UN rights chief to asses Zimbabwe human rights situation

http://www.timeslive.co.za

Sapa-AP | 21 May, 2012 07:27

Officials said Pillay’s weeklong trip is at the invitation of the three-year 
coalition government formed in 2009 after disputed, violent elections 
plagued by rights abuses blamed mainly on militants of President Robert 
Mugabe’s party and loyalist police and troops.

“I am here to assess the human rights situation,” Pillay told reporters at 
the Harare airport late Sunday.

She will meet with Mugabe, political leaders and rights groups, said 
Mugabe’s justice minister Patrick Chinamasa.

In 2009, chief UN torture investigator Manfred Nowak was barred entry at the 
Harare airport after claims he was not officially cleared for the visit.

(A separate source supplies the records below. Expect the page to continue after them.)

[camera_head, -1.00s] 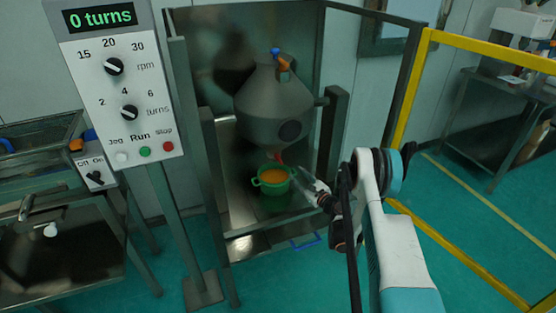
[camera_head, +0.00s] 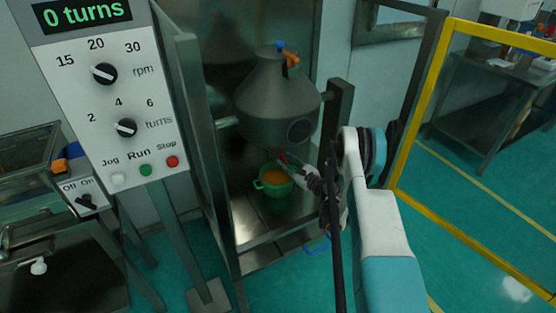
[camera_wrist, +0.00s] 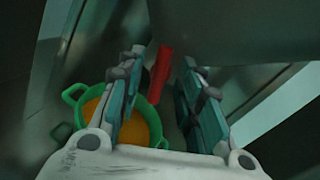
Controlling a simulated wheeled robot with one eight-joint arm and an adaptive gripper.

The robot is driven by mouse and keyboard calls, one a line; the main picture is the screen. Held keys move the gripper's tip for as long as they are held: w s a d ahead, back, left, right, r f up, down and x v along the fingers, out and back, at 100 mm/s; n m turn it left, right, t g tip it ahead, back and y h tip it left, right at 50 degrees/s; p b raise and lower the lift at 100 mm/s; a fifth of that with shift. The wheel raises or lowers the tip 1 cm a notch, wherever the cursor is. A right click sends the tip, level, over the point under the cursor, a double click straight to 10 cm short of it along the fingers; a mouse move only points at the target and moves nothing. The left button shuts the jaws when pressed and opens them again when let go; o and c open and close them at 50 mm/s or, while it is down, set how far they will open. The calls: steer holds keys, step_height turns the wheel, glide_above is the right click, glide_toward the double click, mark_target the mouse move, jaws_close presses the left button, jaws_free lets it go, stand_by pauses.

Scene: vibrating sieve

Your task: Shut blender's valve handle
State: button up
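The grey cone-shaped blender (camera_head: 275,108) hangs in its frame. Its red valve handle (camera_head: 281,157) is at the bottom outlet, partly hidden by my gripper (camera_head: 292,165). In the wrist view, the red handle (camera_wrist: 160,75) stands between the two spread fingers of my gripper (camera_wrist: 163,66), with a visible gap on each side. The gripper looks open and not clamped on it. The grey blender body (camera_wrist: 235,30) fills the upper part of the wrist view.
A green two-handled pot (camera_head: 260,186) with orange contents stands below the outlet. It also shows below the left finger in the wrist view (camera_wrist: 72,93). Metal posts (camera_head: 333,130) flank the blender. A control panel (camera_head: 105,110) is at left, a yellow guard frame (camera_head: 420,110) at right.

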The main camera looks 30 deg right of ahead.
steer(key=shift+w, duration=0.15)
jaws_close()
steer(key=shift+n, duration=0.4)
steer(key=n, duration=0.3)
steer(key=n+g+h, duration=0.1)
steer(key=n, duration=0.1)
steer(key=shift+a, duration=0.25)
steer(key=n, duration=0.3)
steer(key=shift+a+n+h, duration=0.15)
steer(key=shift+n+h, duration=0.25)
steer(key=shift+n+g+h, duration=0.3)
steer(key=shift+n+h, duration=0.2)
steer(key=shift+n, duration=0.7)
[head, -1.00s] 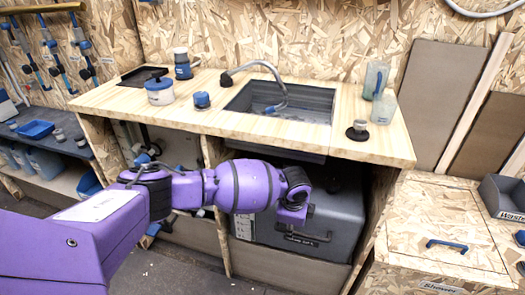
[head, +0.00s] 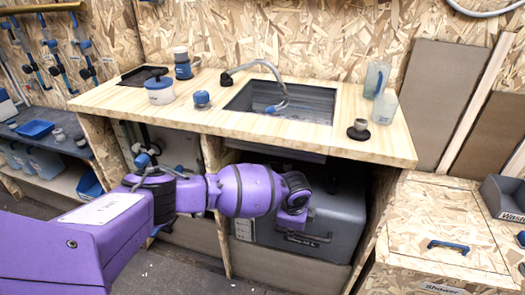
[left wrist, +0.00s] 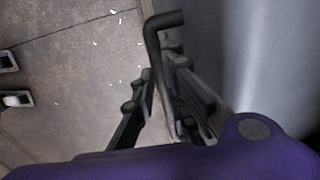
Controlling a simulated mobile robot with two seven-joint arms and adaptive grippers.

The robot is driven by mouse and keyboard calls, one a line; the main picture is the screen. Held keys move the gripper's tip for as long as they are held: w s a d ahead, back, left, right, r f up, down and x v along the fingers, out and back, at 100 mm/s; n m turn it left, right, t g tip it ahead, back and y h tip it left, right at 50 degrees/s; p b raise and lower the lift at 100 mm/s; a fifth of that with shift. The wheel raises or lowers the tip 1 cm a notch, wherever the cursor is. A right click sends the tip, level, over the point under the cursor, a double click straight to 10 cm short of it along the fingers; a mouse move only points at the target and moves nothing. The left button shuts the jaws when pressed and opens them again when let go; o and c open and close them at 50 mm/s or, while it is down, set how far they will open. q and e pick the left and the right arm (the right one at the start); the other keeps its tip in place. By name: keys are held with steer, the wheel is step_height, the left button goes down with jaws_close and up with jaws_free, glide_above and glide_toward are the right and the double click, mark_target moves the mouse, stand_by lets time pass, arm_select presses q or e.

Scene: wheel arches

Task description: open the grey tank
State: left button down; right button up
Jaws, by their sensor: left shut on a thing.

In 2005, another special envoy of the UN secretary-general angered Mugabe by 
criticising a slum clearance program that left 700 000 people homeless in 
urban strongholds of the former opposition led by Morgan Tsvangirai, now the 
prime minister in the power-sharing coalition.

Chinamasa, quoted in the state Sunday Mail newspaper controlled by Mugabe 
loyalists, said Pillay was first invited to Zimbabwe last year but couldn’t 
make that trip.

“We showed our commitment by extending another invitation in February and we 
are happy she has accepted,” he said.

He said he was not concerned by submissions Pillay is expected to receive 
from rights activists and non-governmental organizations.

“We are happy we will be able to host her because we have nothing to hide in 
terms of human rights issues. We are not worried about what our detractors 
will say,” he said.

Pillay is scheduled to hold talks with Mugabe, Tsvangirai, defense and 
service chiefs, judges, lawmakers and leaders of rights groups. She will 
hear reports of alleged human rights abuses at diamond fields in eastern 
Zimbabwe where the military has been accused of shootings and torture of 
villagers driven from mining areas.

In a decade of political and economic turmoil, Mugabe’s party has been 
accused of trampling on human and democratic rights, vote rigging and 
targeting opponents and independent journalists in assaults and 
intimidation.

Independent rights groups say at least 200 people, mostly opposition 
supporters, died in violence surrounding the last national polls in 2008 
that Tsvangirai’s party said it won. Tsvangirai boycotted a presidential 
run-off vote against Mugabe, citing spiraling violence against tens of 
thousands of voters.

Pillay, who served as a judge in South Africa, has been at the forefront of 
the documentation of reported killings in Syria during uprisings against the 
government. She was also a former judge at the International Criminal Court 
and head of the International Criminal Tribunal on Rwanda’s 1994 genocide.

Pillay ends her Zimbabwe visit on Friday.